For rolling time-window aggregates (last 7 days), a query on properly partitioned raw data with a pruning WHERE clause frequently completes in milliseconds - no MV needed.

Alternatives worth knowing

ClickHouse Projections pre-sort or pre-aggregate data with a different primary key and are maintained automatically. They have simpler semantics than MVs for the read-optimization use case - no separate target table, no manual backfill, no trigger model to reason about.

Refreshable Materialized Views (added in ClickHouse 23.12) run a full SELECT over the source data on a schedule and atomically swap the result into the target. They support complex queries - including joins between frequently-updated tables - that incremental MVs can't handle correctly. The trade-off is real-time freshness: the data reflects the last scheduled refresh, not the latest insert.

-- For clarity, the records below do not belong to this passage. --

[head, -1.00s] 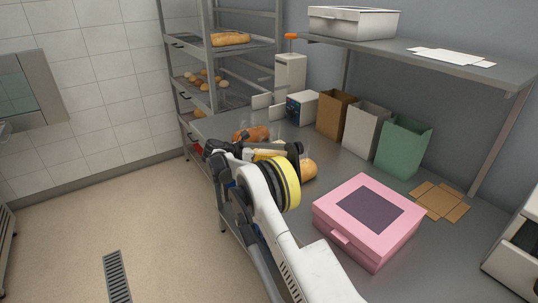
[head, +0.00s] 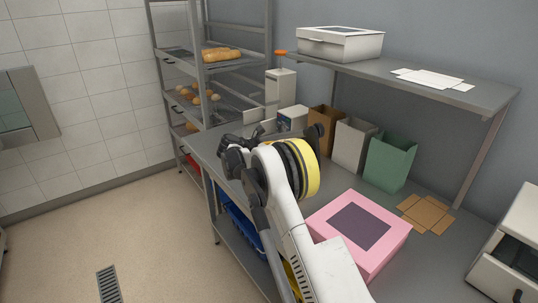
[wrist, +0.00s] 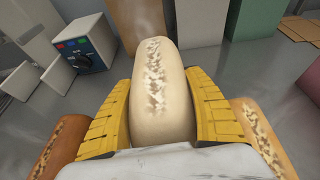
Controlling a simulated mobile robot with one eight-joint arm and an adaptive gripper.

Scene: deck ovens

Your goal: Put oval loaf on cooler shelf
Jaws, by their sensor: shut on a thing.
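A pale oval loaf (wrist: 157,100) with a rough scored top is between the yellow fingers of my gripper (wrist: 158,78) in the wrist view. The fingers are shut on its two sides. In the head view my gripper (head: 238,152) is over the counter's left end, and my arm hides the loaf. The metal rack with wire shelves (head: 232,67) stands at the back left, beyond my gripper. A long loaf (head: 221,54) lies on an upper shelf and several rolls (head: 196,95) on the one below.
A brown loaf (wrist: 48,152) and a tan loaf (wrist: 262,138) lie either side of the held one. A pink box (head: 322,222), paper bags (head: 388,165) and a small blue-fronted box (head: 292,118) stand on the counter. A shelf (head: 425,83) overhangs its back.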

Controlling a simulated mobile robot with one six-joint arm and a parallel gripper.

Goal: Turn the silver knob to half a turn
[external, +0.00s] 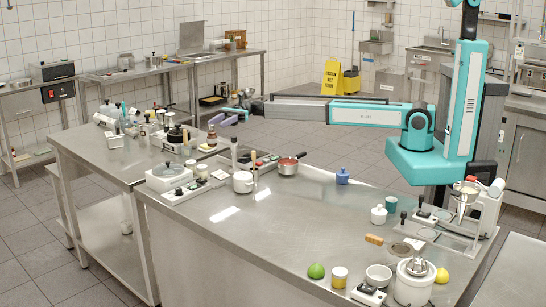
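My turquoise and grey arm reaches left across the tables from the right side. I cannot pick out the silver knob for certain. Small knobs and levers show on a control strip (184,194) at the front table's left end and on another strip (262,163) behind it, but they are too small to tell their finish or turn. The gripper appears apart from these strips.
The front steel table (240,228) has a clear middle. A yellow wet-floor sign (332,78) stands behind.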

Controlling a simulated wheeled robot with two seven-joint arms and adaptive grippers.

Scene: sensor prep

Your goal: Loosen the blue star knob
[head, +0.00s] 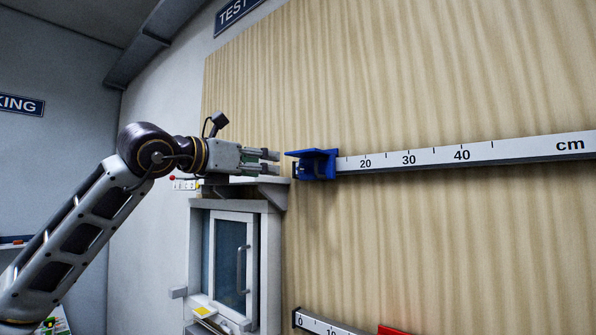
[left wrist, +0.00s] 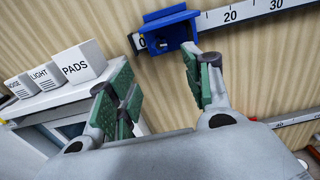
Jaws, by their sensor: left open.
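A blue slider (head: 318,160) sits at the left end of the upper white ruler rail (head: 480,152) on the wooden wall panel. It also shows at the top of the left wrist view (left wrist: 172,32). A small round part shows on the slider's face there, but I cannot tell clearly whether it is the blue star knob. My left gripper (head: 272,161) is open and empty, just left of the slider and apart from it. In the left wrist view, its green-padded fingers (left wrist: 160,78) stand apart with only the panel between them. My right gripper is not in view.
A white cabinet (head: 266,262) with a glass door stands below my left gripper. White boxes, including one marked PADS (left wrist: 80,64), stand on its top. A second ruler rail (head: 318,325) runs lower on the panel, with a red part (head: 392,330). The panel between the rails is clear.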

Pre-aggregation in the ingestion pipeline (Flink, Kafka Streams, custom consumers) moves the transformation logic upstream. It removes MV complexity from the database layer entirely and handles stateful aggregations with proper late-data semantics.

The sweet spot for ClickHouse MVs is high-throughput append-only pipelines where you pre-aggregate into a SummingMergeTree or AggregatingMergeTree target, the aggregation meaningfully compresses data, and you fully understand block-level processing semantics. Get those conditions right and MVs deliver query acceleration with no changes to your read path.

Key points:

Always use TO <target_table> syntax - the implicit inner table is dropped with the view.
Match ORDER BY in the target to GROUP BY in the MV SELECT, or merges produce duplicates.
Use the State/Merge pattern for any non-additive aggregate (uniq, avg, quantile).
Backfill manually in partition-sized chunks; avoid POPULATE on large tables.
Write amplification is real: each MV adds I/O pressure proportional to insert volume, and synchronous processing means MV cost directly adds to insert latency.
Schema migrations require dropping the MV and create a data gap - plan and script them before execution.